Write out each line word for word. Drop pictures.

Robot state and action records
┌──

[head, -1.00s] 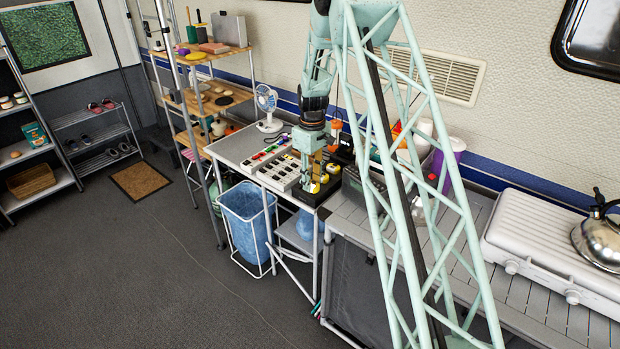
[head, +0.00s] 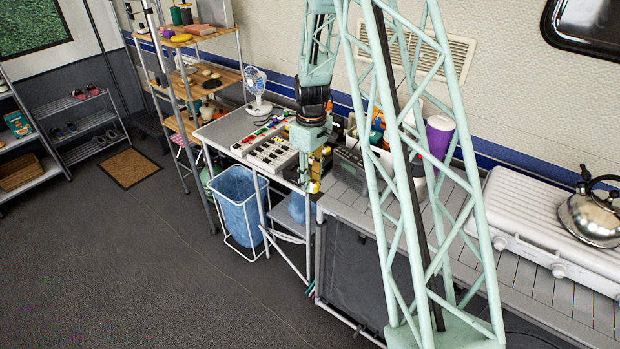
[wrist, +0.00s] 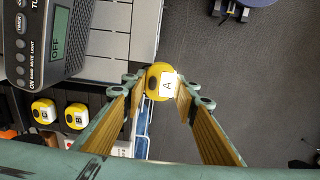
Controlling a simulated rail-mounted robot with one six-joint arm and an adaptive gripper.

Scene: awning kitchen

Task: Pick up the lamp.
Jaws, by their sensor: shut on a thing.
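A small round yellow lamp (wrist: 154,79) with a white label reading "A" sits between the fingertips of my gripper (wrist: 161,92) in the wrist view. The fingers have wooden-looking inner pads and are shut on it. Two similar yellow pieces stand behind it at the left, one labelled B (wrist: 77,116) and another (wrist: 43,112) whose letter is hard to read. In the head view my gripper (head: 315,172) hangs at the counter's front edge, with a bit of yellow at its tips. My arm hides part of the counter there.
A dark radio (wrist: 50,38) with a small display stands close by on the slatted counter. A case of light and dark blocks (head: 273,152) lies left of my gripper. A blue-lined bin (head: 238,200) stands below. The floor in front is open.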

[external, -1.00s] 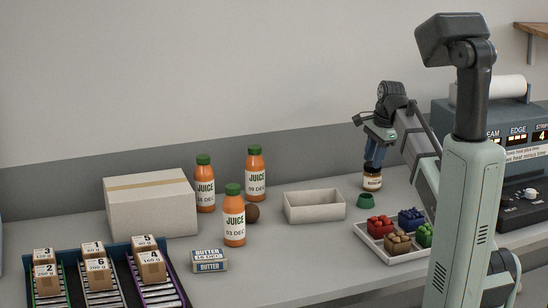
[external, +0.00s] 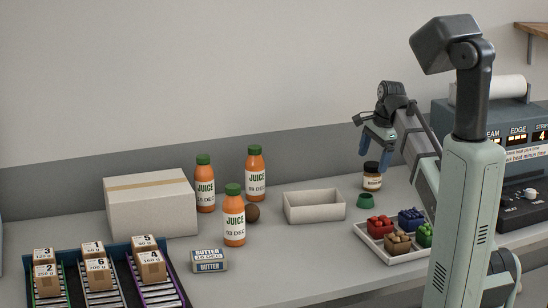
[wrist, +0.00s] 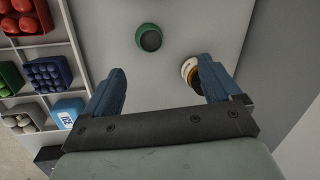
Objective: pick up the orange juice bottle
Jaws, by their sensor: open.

└──

* _SOLUTION TO THE EXERCISE_:
[head, -1.00s] 
[head, +0.00s] 
[wrist, +0.00s] 
Controlling a simulated rail-mounted robot with one six-joint arm and an adaptive gripper.

Scene: awning kitchen

Task: Pick up the lamp.
Jaws, by their sensor: shut on a thing.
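A small round yellow lamp (wrist: 154,79) with a white label reading "A" sits between the fingertips of my gripper (wrist: 161,92) in the wrist view. The fingers have wooden-looking inner pads and are shut on it. Two similar yellow pieces stand behind it at the left, one labelled B (wrist: 77,116) and another (wrist: 43,112) whose letter is hard to read. In the head view my gripper (head: 315,172) hangs at the counter's front edge, with a bit of yellow at its tips. My arm hides part of the counter there.
A dark radio (wrist: 50,38) with a small display stands close by on the slatted counter. A case of light and dark blocks (head: 273,152) lies left of my gripper. A blue-lined bin (head: 238,200) stands below. The floor in front is open.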

[external, -1.00s] 
[external, +0.00s] 
[wrist, +0.00s] 
Objective: pick up the orange juice bottle
Jaws, by their sensor: open.

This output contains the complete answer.